If anyone is interested in using the Public Rights of Way data, do let me know, as I’d be happy to add it to my comparison tool at https://osm.mathmos.net/prow/progress/ if it would be useful to someone.

2 Likes

“live data” do you just mean update the data, or is there something more available?

It would be interesting to compare current OSM to new data, see where OSM has changed since then, if the council has been adding adding, removing or moving them.

Defiantly check the data out before doing anything, check out your local ones, see if they are accurate in terms of up to date or geospatially. Consider each dataset totally different, they may be made by different people, made years apart, have different attributes.

Some of this data wont be good enough, sometimes its just part of the dataset, sometimes its the whole dataset. That’s fine, move on, don’t be a completionist.

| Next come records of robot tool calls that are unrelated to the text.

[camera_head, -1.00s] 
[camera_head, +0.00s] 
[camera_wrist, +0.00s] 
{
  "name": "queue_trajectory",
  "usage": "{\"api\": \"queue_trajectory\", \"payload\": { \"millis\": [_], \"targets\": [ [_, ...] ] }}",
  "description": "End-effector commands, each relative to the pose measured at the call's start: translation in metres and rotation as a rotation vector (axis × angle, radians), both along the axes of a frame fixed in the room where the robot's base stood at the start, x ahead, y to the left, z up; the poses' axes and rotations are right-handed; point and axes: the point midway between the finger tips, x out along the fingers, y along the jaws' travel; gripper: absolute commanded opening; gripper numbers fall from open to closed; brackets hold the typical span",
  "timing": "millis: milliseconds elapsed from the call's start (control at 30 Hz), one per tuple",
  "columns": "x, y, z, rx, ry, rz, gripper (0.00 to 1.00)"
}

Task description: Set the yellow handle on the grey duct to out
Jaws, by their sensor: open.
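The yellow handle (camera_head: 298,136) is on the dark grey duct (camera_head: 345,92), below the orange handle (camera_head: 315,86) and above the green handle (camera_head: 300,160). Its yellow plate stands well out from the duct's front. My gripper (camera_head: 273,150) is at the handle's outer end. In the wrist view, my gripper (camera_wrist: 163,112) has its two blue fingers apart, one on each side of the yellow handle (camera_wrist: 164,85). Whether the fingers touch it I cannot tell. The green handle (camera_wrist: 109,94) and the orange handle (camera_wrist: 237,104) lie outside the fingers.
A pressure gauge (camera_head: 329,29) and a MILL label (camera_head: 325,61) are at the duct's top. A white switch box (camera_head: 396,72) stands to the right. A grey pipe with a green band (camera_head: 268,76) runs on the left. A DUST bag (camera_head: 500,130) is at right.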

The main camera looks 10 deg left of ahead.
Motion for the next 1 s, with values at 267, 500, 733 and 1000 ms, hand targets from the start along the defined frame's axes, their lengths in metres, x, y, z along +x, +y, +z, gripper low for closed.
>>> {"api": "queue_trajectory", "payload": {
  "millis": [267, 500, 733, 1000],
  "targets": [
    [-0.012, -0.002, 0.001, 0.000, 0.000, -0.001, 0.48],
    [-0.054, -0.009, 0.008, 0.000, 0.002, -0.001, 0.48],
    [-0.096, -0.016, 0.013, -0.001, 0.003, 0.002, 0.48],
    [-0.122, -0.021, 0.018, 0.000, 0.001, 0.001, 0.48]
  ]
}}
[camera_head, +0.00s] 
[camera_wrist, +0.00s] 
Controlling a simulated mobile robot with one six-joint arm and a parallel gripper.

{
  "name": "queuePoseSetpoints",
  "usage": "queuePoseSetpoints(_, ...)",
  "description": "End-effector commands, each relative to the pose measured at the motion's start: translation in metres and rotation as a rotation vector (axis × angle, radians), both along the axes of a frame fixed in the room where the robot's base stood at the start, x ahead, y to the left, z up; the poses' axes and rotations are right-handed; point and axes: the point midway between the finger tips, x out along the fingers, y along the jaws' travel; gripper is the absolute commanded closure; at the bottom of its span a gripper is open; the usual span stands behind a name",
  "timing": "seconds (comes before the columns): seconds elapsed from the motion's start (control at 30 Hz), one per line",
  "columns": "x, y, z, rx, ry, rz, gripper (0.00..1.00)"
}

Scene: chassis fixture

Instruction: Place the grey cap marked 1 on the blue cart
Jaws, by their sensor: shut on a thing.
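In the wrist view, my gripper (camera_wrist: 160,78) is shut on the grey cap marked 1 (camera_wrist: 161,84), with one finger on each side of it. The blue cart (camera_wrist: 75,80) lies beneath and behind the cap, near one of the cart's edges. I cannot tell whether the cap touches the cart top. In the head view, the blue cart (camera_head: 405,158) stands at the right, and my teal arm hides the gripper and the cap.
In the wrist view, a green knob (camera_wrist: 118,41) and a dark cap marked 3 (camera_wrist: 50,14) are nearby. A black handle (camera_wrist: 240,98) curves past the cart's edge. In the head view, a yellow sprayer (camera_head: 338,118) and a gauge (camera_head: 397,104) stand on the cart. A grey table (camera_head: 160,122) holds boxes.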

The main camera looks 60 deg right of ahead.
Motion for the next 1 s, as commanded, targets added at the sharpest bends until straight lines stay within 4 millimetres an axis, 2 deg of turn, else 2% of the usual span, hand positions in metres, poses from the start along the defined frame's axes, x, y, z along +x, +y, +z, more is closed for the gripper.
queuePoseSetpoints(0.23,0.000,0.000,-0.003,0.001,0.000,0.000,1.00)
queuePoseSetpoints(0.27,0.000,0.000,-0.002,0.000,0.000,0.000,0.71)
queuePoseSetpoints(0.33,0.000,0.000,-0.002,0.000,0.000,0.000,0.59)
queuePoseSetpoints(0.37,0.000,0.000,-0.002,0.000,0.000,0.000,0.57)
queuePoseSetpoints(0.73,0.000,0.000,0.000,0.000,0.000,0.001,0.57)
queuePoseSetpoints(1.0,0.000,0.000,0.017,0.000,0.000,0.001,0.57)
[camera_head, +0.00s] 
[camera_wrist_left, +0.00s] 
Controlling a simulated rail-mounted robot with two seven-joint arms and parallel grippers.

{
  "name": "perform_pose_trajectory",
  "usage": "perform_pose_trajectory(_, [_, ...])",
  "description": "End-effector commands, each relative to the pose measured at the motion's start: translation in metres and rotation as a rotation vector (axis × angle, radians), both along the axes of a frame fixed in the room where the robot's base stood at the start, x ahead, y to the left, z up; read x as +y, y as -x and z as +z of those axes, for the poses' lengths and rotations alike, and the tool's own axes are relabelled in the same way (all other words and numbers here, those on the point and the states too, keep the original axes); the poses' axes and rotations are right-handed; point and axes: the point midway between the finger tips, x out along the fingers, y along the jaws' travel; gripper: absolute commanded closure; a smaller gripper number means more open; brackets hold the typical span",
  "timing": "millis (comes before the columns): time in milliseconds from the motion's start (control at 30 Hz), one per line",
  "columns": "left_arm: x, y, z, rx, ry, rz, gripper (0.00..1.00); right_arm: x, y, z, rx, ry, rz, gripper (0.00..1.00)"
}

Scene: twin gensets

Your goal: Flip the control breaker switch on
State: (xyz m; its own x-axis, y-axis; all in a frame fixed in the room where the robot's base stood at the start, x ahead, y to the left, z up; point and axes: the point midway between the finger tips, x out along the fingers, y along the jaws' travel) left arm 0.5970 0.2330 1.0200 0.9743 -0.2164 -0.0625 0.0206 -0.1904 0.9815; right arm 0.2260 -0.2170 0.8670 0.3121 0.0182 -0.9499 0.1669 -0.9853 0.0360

Just looking at the “Public Toilets” dataset, it is so small (41 locations) that you should do it all manually. However I spot checked one (100052216711) it seems like the toilets are long gone. The metadata says “20 February 2025”, but that’s when the file was uploaded, the data must be old. This is pretty typical, my new council has a toilets dataset that is really outdated too. Do manual surveys/open notes, but don’t trust the dataset.

The “Litter Bins on the Highway Network” dataset has a “startdate” attribute, presumably the new ones will be way more trust worth than older ones, but check it out. Have a survey and see.

2 Likes

Oh nothing actually real-time but some of those data sets are supposedly updated nightly so monitoring them for changes and updates and writing some automation to identify any changes made and generate a change-set that can be reviewed and then pushed to OSM so it doesn’t become an import that needs re-doing every time the data changes enough.

And ty for all the tips! Will publish updates here when I get round to surveying the accuracy of the different data sets and absolutely need to keep my perfectionism in check.